For over a century, earning a spot at the RHS Chelsea Flower Show has been regarded as the highest honor in British horticulture — a mark of prestige for growers, nurseries, and designers. But that institution is now facing a painful reckoning. By 2026, the Royal Horticultural Society’s ambitious peat-free mandate is driving exhibitors away, sparking public protests, and exposing a deep rift between environmental goals and the complex realities of the plant supply chain.
A Policy Years in the Making
The RHS first announced in 2021 that all plants at its shows would be “No New Peat” by the end of 2025 — meaning plants must be fully peat-free or grown in peat harvested before that deadline. The policy stems from urgent climate science: peatlands cover only 3% of the Earth’s surface yet store more carbon than all forests combined. In the UK, an estimated 75% of peatlands are degraded, now emitting carbon instead of sequestering it. The RHS made its own retail operations peat-free in January 2026 and has spent over a decade and roughly £2.5 million on research and workshops for hundreds of nurseries.
But the government failed to follow through. A planned retail peat ban collapsed after a change in administration, and a promised ban for commercial growers stalled. Facing what RHS director general Clare Matterson called a “legislative black hole,” the society softened its rules earlier this year. It now allows up to 40% of nurseries in the Great Pavilion to sell “peat starter plants” — seedlings started in peat plugs and then grown peat-free — until 2028.
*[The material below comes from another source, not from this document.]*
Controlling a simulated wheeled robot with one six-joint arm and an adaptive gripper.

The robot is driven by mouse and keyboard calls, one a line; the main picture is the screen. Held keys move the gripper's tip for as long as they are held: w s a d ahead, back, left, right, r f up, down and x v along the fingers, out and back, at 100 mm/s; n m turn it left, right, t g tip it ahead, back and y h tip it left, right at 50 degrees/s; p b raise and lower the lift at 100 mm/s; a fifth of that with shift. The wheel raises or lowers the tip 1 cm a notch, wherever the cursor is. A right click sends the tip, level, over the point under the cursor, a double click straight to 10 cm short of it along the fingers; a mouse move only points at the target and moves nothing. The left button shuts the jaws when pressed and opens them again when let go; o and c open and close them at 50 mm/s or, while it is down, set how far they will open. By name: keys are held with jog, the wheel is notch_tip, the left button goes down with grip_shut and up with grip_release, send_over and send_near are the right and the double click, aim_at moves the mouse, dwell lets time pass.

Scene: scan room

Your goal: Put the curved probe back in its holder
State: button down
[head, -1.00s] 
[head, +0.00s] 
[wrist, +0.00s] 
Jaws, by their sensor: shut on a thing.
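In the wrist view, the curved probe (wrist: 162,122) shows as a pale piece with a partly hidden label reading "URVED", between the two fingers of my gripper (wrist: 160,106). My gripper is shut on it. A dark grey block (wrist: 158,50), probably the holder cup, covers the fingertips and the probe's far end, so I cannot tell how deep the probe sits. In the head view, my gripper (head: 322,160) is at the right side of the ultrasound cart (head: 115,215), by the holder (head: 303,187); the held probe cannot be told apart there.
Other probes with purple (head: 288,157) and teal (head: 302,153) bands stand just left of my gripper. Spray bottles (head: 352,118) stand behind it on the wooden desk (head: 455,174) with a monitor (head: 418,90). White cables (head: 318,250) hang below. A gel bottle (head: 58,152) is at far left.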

Growers Say Rules Don’t Work in Practice
Even with those concessions, the policy is proving unworkable for many in the trade. Growers supplying show gardens report that tracing a plant’s full peat history is nearly impossible unless it has spent its entire life at a single nursery — a rare scenario given modern, international supply chains and heavy reliance on imported young stock.
That friction has already cost Chelsea some regular participants. Contract grower Creepers Nursery announced it would take a year off from growing for the show. At least one other nursery has withdrawn entirely, citing the strain of traceability demands. Longstanding grower Kelways has publicly questioned whether the policy is feasible as written.
A Very Public Protest
The dispute erupted into public view this year when award-winning exhibitor Tim Penrose said the RHS refused him a stand because he hadn’t attended the society’s anti-peat seminars and wasn’t seen as sufficiently committed. Penrose didn’t go quietly — he appeared at Chelsea in a Superman costume, declaring that only a superhero could save the show from itself, and used the moment to criticize what he called a bureaucratic and unevenly applied rule.
Financial Pressures Loom
The peat controversy isn’t happening in a vacuum. The RHS recorded a net loss of £8.1 million for the year ending January 2025, though unpublished recent figures show a 7% rise in income and a £4.8 million cash profit. The show has also lost major backers: an anonymous philanthropic couple who reportedly contributed more than £23 million to Chelsea over the years ended their support this year. Meanwhile, a rival event backed by The Newt in Somerset launched with free entry for under-16s — a direct, if polite, challenge to Chelsea’s dominance.
Industry critics argue the peat dispute reflects broader institutional drift. Some designers and writers accuse the RHS of being slow to modernize on organic growing, gender representation among top garden designers, and sustainable materials — all while showcasing elaborate, corporate-sponsored show gardens whose own carbon footprints have drawn criticism.
Where It Leaves Chelsea
None of this means Chelsea is collapsing. The RHS points to genuine progress: all show gardens, judged floral displays, and trade stands at its 2026 shows are required to be “No New Peat,” and the society continues funding alternative research. But the exhibitor departures and public friction suggest the transition is far messier than the tidy deadlines first announced in 2021.
For an institution built on horticultural excellence and tradition, the peat question has become an unusually public test. How far can the RHS push its own membership toward sustainability before some of them simply walk away? The answer will shape not just Chelsea’s future, but the broader direction of British horticulture.